* **TASK STATEMENT**: Only the lines from the line with "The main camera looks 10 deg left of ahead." through the line with "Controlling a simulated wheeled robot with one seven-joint" should be copied, exactly as they appear, with both ends kept.

------------

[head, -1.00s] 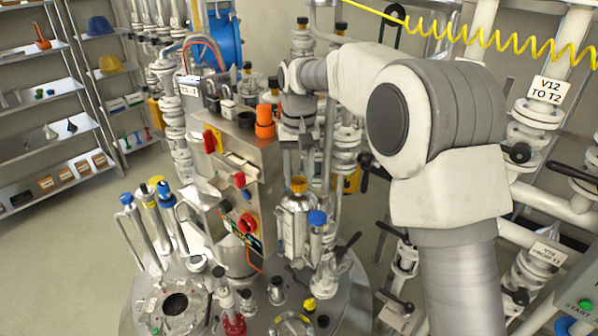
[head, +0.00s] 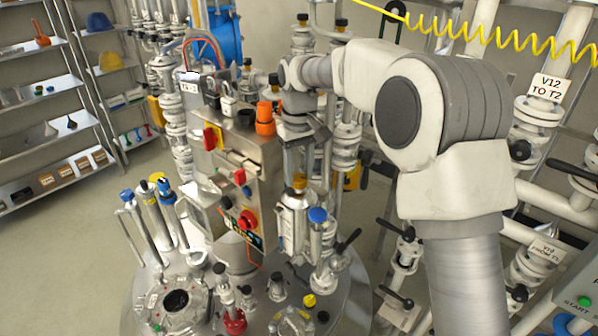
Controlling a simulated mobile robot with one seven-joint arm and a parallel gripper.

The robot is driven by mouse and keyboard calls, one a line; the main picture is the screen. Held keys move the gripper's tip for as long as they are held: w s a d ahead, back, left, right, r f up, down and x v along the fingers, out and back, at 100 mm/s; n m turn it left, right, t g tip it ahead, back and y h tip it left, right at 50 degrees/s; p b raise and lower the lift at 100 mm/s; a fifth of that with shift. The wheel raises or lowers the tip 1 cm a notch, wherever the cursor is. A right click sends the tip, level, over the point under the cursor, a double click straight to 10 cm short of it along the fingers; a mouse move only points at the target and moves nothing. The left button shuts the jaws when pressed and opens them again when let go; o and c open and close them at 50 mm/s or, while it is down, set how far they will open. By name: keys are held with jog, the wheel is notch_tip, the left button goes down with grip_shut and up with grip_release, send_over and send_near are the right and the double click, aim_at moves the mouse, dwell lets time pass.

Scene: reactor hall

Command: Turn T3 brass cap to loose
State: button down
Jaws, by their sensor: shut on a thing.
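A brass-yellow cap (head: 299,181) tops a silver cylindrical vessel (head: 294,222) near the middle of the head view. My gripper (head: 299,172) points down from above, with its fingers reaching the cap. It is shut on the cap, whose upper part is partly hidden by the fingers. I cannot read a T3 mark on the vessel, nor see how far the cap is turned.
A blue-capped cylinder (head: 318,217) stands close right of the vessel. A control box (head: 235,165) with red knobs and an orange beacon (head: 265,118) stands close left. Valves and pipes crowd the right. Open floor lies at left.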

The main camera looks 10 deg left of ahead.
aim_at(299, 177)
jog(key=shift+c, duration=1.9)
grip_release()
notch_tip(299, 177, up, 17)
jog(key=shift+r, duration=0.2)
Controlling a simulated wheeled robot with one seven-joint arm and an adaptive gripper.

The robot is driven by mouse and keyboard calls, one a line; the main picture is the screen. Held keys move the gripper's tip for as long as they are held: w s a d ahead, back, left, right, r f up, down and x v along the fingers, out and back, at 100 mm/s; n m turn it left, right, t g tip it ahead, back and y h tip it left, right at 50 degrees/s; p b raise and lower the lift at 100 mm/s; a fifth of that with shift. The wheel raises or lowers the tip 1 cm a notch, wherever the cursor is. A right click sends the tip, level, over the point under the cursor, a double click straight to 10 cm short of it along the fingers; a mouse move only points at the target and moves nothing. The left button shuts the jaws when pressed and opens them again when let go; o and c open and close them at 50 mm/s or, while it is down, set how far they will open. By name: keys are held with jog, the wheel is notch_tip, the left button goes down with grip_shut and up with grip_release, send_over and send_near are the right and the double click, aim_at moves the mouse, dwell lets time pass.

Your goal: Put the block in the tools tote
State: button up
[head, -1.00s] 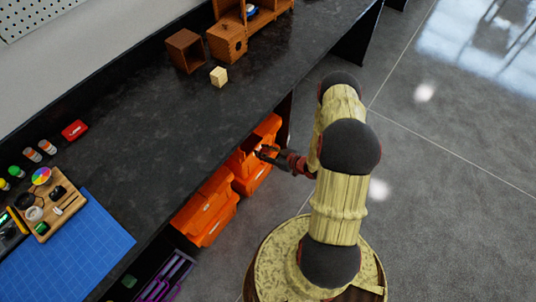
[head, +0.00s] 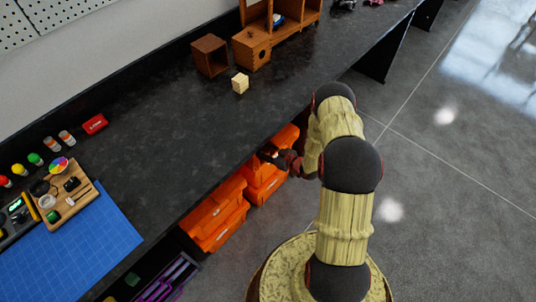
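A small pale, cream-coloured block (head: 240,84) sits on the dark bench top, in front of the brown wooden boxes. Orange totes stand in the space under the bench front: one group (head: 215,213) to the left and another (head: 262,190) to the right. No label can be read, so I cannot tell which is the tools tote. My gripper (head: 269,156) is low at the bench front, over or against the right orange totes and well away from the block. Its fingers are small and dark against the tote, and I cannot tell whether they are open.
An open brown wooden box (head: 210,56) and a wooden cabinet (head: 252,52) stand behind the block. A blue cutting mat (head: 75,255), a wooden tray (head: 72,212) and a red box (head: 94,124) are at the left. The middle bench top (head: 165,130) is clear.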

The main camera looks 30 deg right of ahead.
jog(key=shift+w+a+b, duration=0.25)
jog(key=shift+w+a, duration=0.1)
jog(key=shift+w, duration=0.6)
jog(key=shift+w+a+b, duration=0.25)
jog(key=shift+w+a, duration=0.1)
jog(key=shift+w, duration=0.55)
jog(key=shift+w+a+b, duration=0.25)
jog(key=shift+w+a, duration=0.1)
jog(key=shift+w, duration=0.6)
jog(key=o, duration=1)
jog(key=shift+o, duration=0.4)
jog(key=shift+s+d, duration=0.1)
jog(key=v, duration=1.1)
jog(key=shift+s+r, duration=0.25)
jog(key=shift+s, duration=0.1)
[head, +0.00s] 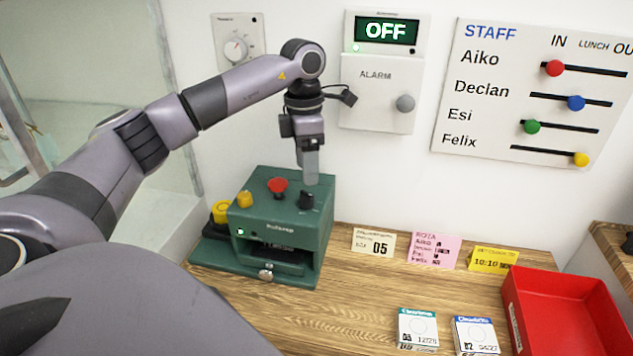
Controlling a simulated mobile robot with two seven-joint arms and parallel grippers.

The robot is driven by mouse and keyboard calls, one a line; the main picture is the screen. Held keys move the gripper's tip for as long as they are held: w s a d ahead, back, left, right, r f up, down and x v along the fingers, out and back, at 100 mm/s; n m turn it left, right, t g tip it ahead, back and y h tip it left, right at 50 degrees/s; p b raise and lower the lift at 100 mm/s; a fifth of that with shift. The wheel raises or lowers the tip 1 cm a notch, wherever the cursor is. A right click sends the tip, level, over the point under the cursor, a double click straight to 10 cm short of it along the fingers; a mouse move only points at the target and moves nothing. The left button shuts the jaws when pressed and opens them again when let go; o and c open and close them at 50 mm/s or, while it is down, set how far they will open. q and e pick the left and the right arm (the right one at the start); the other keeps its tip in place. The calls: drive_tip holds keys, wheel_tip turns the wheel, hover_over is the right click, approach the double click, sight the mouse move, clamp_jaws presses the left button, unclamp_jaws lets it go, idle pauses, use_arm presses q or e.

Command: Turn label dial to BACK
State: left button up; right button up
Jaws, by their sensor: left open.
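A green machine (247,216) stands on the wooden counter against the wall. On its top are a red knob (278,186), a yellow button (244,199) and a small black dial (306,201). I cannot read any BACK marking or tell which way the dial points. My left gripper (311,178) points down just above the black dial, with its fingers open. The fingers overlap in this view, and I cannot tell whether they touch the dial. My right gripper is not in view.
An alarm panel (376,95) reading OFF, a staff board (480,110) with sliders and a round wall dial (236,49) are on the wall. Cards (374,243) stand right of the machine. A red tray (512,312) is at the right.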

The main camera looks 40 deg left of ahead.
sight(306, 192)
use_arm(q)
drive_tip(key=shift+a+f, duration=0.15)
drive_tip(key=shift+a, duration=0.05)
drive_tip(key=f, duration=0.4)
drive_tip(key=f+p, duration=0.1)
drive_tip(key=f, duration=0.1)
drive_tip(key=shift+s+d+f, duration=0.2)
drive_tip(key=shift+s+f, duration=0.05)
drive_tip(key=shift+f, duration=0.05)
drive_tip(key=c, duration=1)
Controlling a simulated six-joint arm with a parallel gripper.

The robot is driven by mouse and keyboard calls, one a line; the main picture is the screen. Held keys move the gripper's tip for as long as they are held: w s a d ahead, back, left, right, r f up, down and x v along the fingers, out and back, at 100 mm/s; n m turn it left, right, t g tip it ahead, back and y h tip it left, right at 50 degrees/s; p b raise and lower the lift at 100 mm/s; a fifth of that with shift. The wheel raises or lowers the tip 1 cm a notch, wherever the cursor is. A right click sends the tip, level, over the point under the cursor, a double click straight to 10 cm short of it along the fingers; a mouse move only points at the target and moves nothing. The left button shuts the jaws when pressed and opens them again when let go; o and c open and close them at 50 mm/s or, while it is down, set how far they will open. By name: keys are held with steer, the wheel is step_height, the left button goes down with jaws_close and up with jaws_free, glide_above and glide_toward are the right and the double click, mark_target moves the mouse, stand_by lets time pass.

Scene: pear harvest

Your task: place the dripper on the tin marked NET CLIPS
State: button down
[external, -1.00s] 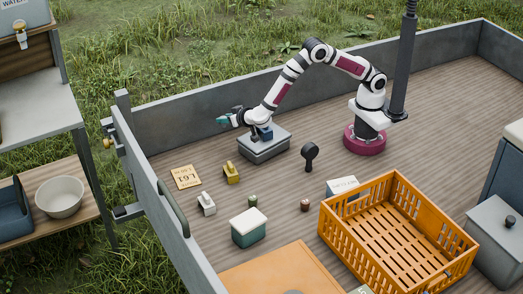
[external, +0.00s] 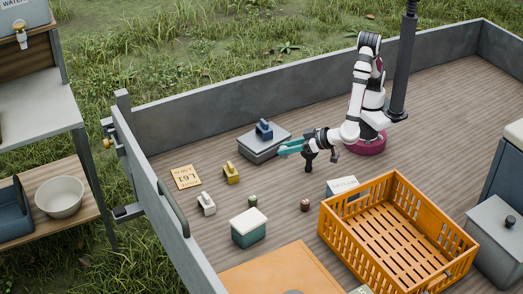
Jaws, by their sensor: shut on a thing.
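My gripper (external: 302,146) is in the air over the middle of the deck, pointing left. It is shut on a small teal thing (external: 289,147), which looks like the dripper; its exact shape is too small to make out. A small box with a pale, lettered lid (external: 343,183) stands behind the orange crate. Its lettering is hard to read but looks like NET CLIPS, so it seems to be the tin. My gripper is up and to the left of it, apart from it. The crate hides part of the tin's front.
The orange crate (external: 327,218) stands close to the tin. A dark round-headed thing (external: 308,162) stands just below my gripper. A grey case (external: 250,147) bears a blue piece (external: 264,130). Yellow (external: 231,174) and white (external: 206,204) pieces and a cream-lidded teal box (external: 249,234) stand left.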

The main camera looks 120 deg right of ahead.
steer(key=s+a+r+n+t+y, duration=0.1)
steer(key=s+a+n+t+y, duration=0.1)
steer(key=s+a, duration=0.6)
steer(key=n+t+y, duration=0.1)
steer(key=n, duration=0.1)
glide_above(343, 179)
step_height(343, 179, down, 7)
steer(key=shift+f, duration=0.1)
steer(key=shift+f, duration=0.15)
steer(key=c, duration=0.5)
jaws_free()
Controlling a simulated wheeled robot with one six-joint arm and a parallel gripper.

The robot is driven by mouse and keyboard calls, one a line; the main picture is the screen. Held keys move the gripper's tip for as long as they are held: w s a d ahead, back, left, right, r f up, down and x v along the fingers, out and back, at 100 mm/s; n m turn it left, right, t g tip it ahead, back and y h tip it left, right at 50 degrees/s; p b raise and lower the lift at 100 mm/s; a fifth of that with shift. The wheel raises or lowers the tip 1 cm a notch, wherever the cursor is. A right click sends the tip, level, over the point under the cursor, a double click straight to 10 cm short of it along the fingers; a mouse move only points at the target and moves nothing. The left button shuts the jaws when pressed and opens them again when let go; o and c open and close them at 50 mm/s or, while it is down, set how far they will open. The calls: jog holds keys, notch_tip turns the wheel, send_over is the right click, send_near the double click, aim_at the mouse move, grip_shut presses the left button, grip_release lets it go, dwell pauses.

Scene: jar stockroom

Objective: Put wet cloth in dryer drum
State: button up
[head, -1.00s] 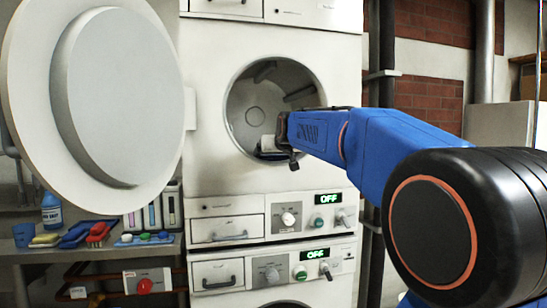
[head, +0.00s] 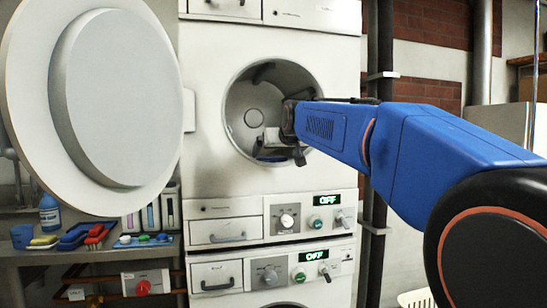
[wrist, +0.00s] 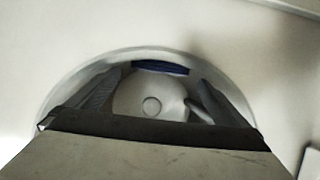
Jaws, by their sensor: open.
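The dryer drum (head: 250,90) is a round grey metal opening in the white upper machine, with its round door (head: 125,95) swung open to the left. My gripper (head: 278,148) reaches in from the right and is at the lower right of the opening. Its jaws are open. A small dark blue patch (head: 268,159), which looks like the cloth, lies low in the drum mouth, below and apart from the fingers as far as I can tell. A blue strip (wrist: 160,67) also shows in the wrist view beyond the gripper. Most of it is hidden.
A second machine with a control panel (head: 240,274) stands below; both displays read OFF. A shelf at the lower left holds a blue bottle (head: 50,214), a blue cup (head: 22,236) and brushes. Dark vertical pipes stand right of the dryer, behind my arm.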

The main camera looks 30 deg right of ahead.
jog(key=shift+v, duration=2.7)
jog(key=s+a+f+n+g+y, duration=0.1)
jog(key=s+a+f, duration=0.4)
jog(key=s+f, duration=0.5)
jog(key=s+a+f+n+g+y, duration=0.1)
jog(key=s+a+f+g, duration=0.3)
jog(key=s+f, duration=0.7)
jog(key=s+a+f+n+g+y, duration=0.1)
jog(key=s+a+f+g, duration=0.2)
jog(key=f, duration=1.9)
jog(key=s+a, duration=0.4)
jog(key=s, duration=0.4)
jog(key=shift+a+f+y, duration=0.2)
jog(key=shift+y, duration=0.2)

------------

* **RESULT OF THE TASK**:
The main camera looks 10 deg left of ahead.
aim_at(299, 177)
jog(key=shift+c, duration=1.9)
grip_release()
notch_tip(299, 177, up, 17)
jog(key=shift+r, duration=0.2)
Controlling a simulated wheeled robot with one seven-joint arm and an adaptive gripper.

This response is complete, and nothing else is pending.